The goal of this awakening is for human beings “to rise in order to come down,” as in Moshe’s rising to Har Sinai in order to bring Torah down to the world. In the sense of “capturing a prisoner [from heaven]” in order to give it over – a gift for mankind.
Through study of Torah and through observance of Torah, God’s servant creates a Godly presence that is the work of human hands. This paradox incarnates the perfect merger inherent in the covenant between the Creator and the human being. It is an achievement by both sides, uniting both sides of the covenant.
Up to this point, leit mahn dipalig, no one disputes these statements. The idea of creating Godly presence by one’s own human hands sits easily in every sensitive heart, and is acceptable to every heart open to the dimension of sanctity.
What is somewhat more difficult to accept, for the one who would embrace kedushah, is his own ability to fill the space that has cleared by the reduction of the Godly presence, by his own transforming of the mundane into something intrinsically sacred.
Yet although “a well cannot be filled by its own wall,” there is one well that can. There is one hester panim, “hiddenness of God’s face” that has no equal for effecting gilui panim, “the revealing of God’s face.” These are the animalistic needs of existence. As materialistic as they may be – the materials of the mundane can be transformed into a presence higher than any other, as implied in: “One who returns to God out of love – his acts of willful malice are transformed into merits.”

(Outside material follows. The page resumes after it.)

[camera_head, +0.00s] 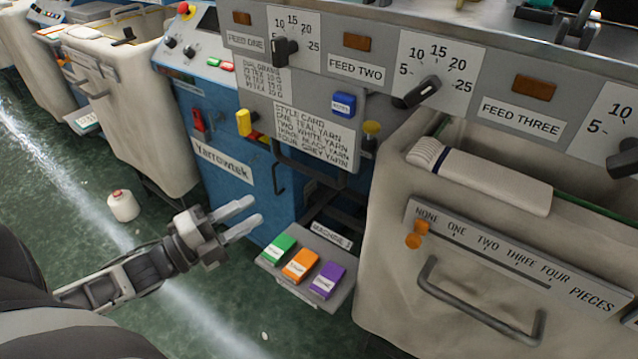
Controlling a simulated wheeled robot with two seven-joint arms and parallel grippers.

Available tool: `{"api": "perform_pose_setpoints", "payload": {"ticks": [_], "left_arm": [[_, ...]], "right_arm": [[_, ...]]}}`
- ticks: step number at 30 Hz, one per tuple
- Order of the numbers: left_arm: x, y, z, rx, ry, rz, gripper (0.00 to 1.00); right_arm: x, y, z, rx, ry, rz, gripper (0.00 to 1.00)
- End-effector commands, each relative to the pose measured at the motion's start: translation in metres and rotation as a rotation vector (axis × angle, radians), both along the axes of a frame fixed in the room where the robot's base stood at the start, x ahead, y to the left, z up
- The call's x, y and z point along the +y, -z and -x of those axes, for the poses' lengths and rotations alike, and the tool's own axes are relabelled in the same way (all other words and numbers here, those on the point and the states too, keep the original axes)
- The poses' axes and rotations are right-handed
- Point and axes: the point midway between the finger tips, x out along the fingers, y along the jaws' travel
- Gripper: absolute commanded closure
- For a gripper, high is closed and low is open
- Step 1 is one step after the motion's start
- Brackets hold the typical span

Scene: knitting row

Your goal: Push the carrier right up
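No part carries a readable label "carrier", and I cannot tell which one it is. A yellow handle (244,122) sits at the left edge of the grey panel, beside the style card. A red handle (198,120) sits on the blue machine front to its left. My left gripper (254,213) is open and empty, its two fingers apart and pointing right. In the picture it is below the yellow handle and left of the tray (329,296) with green, orange and purple blocks; it appears to touch nothing. My right gripper is not in view.
A large cream bin (400,290) with a grey handle (480,310) and an orange marker on its pieces scale stands at right. Dials and feed labels line the panel (380,20) above. Another cream bin (150,130) stands at left.

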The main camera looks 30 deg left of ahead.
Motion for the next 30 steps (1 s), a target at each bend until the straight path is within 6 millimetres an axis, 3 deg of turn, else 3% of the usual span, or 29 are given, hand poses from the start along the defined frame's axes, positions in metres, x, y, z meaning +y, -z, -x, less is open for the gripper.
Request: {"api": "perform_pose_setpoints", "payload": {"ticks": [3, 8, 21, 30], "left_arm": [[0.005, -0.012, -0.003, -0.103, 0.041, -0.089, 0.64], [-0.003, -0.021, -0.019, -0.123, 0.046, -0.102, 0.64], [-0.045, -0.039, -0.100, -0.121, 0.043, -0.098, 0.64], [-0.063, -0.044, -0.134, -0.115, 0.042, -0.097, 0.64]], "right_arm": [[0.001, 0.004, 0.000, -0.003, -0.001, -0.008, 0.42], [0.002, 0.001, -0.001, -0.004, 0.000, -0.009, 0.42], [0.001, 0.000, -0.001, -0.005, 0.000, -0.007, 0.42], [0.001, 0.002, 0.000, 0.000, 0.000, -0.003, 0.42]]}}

This statement of Chazal's refers, among other things, to the request - the prayer - for one’s own existence’s needs. The very fact that one is turning for these needs to the source of abundance on high, brings down – through these needs – an abundance of supreme presence, a presence more tangible than any other, that has no equal for filling the place that has been cleared of Him, yisbarach, in order to grant man the opportunity of grace, the opportunity of filling this cleared space with the sanctity of physical matter, thereby achieving the perfect union between matter and spirit.